In the listing that follows, how many lines contain the string "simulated"? Provide only the number.

================================

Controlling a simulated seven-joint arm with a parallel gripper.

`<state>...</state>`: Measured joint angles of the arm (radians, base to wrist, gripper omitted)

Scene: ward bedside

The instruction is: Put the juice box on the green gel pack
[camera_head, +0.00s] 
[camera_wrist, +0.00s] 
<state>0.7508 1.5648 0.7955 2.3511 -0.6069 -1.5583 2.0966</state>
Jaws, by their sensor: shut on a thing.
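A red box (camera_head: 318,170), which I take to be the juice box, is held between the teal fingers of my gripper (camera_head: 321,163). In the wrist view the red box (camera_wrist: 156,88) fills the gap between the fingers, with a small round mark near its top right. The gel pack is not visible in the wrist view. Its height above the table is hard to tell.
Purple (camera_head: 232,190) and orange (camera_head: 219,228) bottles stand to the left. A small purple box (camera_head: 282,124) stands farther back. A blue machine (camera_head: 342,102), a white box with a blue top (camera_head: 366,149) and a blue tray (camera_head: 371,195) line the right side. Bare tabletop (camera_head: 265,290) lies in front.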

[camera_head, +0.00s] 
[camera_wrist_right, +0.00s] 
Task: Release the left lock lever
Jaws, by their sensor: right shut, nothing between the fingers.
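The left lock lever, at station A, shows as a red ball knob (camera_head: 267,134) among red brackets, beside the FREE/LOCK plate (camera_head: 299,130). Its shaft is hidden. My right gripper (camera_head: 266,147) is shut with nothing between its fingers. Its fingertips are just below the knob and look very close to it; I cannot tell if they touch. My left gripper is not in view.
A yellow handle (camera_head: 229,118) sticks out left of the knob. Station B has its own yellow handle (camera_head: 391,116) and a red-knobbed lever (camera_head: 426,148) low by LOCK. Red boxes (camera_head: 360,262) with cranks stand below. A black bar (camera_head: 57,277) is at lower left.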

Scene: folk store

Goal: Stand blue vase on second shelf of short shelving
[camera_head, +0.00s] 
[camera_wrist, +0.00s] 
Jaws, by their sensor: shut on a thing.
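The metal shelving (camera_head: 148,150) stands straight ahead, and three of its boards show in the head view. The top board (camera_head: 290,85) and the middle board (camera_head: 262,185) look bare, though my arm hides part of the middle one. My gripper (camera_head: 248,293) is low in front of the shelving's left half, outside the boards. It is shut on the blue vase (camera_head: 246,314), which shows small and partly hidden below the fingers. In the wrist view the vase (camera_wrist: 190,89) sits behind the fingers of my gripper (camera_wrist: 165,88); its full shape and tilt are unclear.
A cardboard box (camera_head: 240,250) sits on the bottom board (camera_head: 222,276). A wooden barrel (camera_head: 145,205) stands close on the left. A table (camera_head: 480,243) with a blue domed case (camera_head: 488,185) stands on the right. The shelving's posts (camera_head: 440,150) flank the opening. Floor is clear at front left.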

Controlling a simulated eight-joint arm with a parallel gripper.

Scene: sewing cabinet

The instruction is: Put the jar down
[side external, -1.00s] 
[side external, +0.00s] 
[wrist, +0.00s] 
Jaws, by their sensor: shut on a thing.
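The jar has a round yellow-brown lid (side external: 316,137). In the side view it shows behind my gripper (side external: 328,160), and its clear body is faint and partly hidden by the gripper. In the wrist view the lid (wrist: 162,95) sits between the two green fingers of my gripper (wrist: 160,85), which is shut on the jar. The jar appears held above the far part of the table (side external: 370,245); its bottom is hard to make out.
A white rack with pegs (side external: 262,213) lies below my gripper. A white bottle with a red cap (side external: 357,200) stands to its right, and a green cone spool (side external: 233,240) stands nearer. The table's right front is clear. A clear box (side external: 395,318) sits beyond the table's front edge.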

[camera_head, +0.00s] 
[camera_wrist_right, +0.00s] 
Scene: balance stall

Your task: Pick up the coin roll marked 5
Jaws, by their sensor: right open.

================================

**Solution:**
2